Collected material
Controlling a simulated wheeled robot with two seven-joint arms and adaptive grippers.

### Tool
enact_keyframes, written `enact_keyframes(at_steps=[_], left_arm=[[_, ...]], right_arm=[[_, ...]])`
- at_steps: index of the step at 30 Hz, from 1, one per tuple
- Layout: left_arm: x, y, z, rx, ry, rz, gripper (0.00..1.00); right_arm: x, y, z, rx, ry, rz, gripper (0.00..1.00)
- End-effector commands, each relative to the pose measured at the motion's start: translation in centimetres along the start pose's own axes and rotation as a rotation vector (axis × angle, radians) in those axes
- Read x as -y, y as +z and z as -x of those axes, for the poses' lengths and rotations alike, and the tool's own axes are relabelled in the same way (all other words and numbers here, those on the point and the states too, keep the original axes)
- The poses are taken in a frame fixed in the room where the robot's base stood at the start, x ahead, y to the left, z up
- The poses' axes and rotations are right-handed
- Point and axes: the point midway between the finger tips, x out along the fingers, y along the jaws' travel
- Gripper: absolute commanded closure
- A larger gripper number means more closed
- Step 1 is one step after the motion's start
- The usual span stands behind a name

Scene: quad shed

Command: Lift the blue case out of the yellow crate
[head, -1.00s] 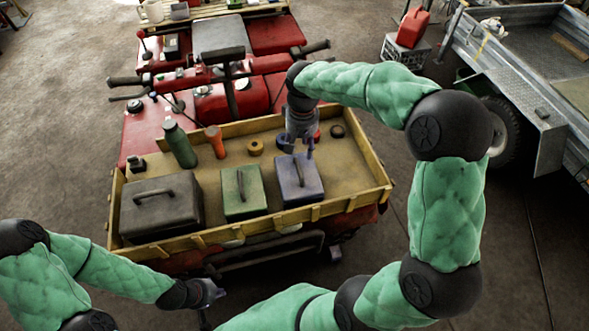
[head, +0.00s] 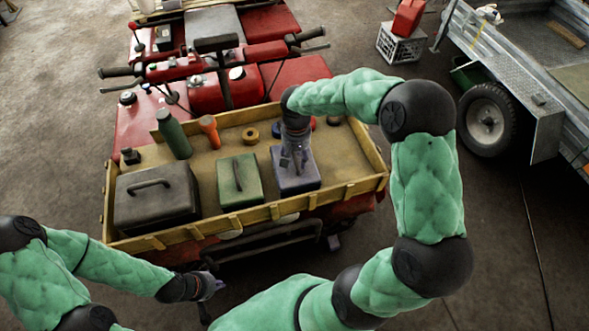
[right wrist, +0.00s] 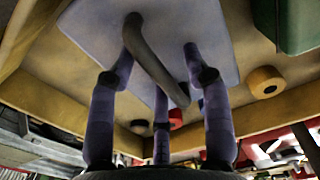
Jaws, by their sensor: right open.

The exercise
From the data above, copy out every line with the string "start" in it.

Response to this exercise
- End-effector commands, each relative to the pose measured at the motion's start: translation in centimetres along the start pose's own axes and rotation as a rotation vector (axis × angle, radians) in those axes
- The poses are taken in a frame fixed in the room where the robot's base stood at the start, x ahead, y to the left, z up
- Step 1 is one step after the motion's start

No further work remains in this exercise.